Without that ticket back to the elite, Amorim’s summer options will be even more limited, heightening the need to sell players – including some he would prefer to keep.
Likewise at Chelsea, where Maresca’s popularity with the fans seems to be in freefall – despite Sunday’s late drama at Fulham.
Nottingham Forest’s win at Spurs means Chelsea go into the last five matches of the season in sixth place.
Their fixtures are tough, too – although it does leave things in their own hands.
After Saturday’s home game with Everton, the Blues host Liverpool, travel to Newcastle, welcome United to the Bridge and then go to Forest on the last day of the season.
The Conference League semi-final against Swedes Djurgarden offers the prospect of silverware but the prize is not that great as there is a huge chasm between the rewards of the Europa League and the main competition – upwards of £70m.

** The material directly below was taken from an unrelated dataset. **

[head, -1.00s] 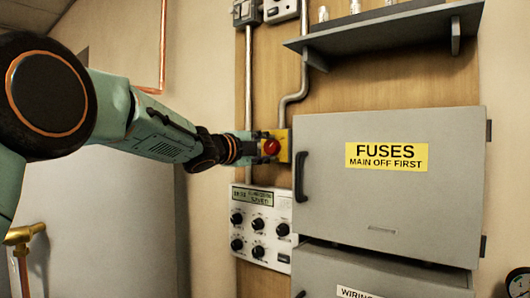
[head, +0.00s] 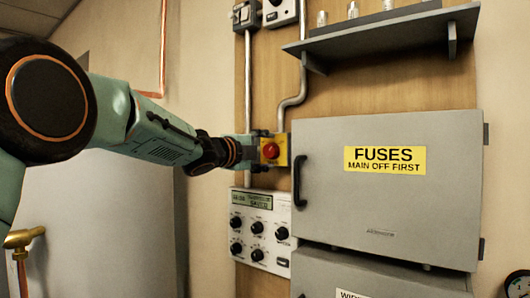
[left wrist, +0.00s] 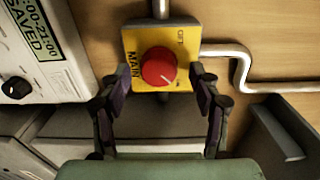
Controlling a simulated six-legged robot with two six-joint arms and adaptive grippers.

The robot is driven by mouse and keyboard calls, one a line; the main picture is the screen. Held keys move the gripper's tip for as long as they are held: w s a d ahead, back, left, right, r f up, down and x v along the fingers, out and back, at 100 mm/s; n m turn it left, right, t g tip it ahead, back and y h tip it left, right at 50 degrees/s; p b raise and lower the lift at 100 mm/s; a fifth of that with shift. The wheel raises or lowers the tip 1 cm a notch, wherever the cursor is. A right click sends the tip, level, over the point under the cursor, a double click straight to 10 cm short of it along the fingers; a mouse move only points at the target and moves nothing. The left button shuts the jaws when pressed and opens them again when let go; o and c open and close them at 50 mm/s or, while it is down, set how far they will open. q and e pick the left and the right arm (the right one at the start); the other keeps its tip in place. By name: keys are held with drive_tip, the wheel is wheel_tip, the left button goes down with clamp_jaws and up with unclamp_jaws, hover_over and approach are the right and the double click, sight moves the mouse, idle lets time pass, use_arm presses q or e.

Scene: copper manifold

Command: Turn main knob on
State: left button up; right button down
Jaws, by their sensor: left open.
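The main knob is a round red knob (head: 270,151) on a yellow plate on the wooden board. In the left wrist view the red knob (left wrist: 158,68) has a pale mark at its lower right, and the yellow plate (left wrist: 133,42) reads MAIN, with smaller lettering at its upper right. My left gripper (left wrist: 156,86) is open, with one finger on each side of the knob and visible gaps between. In the head view my left gripper (head: 254,150) is at the plate's left side. My right gripper is not in view.
A white control panel (head: 262,229) with a display and several black knobs is below the plate. A grey fuse box (head: 400,205) with a black handle is close on the right. Grey conduit (head: 281,115) runs above. A shelf (head: 385,30) is at upper right.

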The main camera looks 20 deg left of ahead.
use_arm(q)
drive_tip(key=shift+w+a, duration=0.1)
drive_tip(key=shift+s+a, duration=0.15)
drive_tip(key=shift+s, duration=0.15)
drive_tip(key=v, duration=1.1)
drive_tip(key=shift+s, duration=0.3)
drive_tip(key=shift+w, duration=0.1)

As with United, Chelsea’s Uefa coefficient means they would be in line for a massive pay-day – of £48.8m – just for qualifying, although gate receipts at Stamford Bridge are significantly less with the capacity of just 44,000.
Missing out, though, would hurt, even though Chelsea will earn £30m up front – and a potential further £67m for going all the way – from this summer’s Club World Cup exertions, likely to have a detrimental impact on their performances at the start of next term.
The club has managed to avoid PSR issues as far as the Prem is concerned by the internal sales of two hotels at Stamford Bridge and the all-conquering women’s team – although the account book value of £200m for Sonia Bompastor’s side is unlikely to be agreed in full.
But Uefa have refused to accept either deal, meaning fines are looming for both last term and this season – which will again knock a hole in the financial slate.
And the astonishing £1bn-plus spending since the Todd Boehly-led takeover in 2025 means Chelsea have huge annual “amortisation” costs – money owed on transfer fees – of more than £300m plus a massive wage bill to factor into the balance sheet.
Without Champions League football, and with few remaining non-football assets available to sell, a reckoning is likely, pretty soon.
And that would make the Arsenal smiles even wider.